Task prompt:
Pictures stay out of the copy. Please reproduce only the lines between the one holding "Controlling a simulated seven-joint" and the one holding "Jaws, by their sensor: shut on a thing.", inclusive.

Collected data entries:

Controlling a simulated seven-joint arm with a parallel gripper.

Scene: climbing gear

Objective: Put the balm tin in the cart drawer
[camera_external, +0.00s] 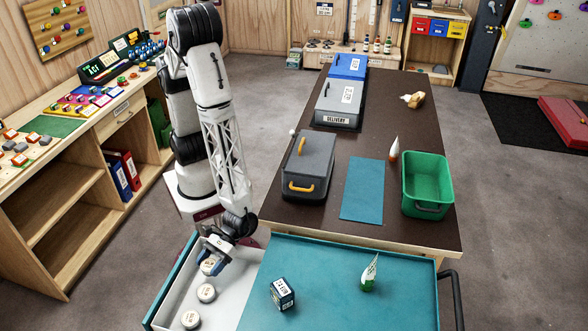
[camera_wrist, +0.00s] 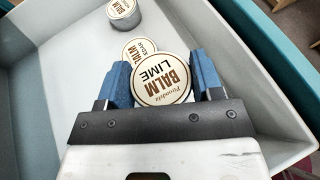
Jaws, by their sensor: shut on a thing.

---

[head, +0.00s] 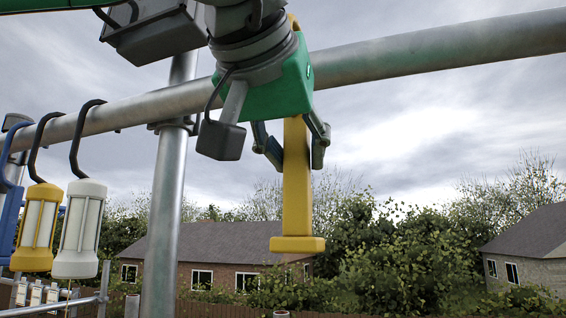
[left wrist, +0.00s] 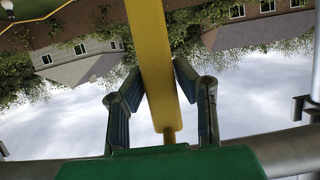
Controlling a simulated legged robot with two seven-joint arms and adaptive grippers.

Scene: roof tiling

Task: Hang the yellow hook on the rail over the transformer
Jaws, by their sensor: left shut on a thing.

The result:
Controlling a simulated seven-joint arm with a parallel gripper.

Scene: climbing gear

Objective: Put the balm tin in the cart drawer
[camera_external, +0.00s] 
[camera_wrist, +0.00s] 
Jaws, by their sensor: shut on a thing.

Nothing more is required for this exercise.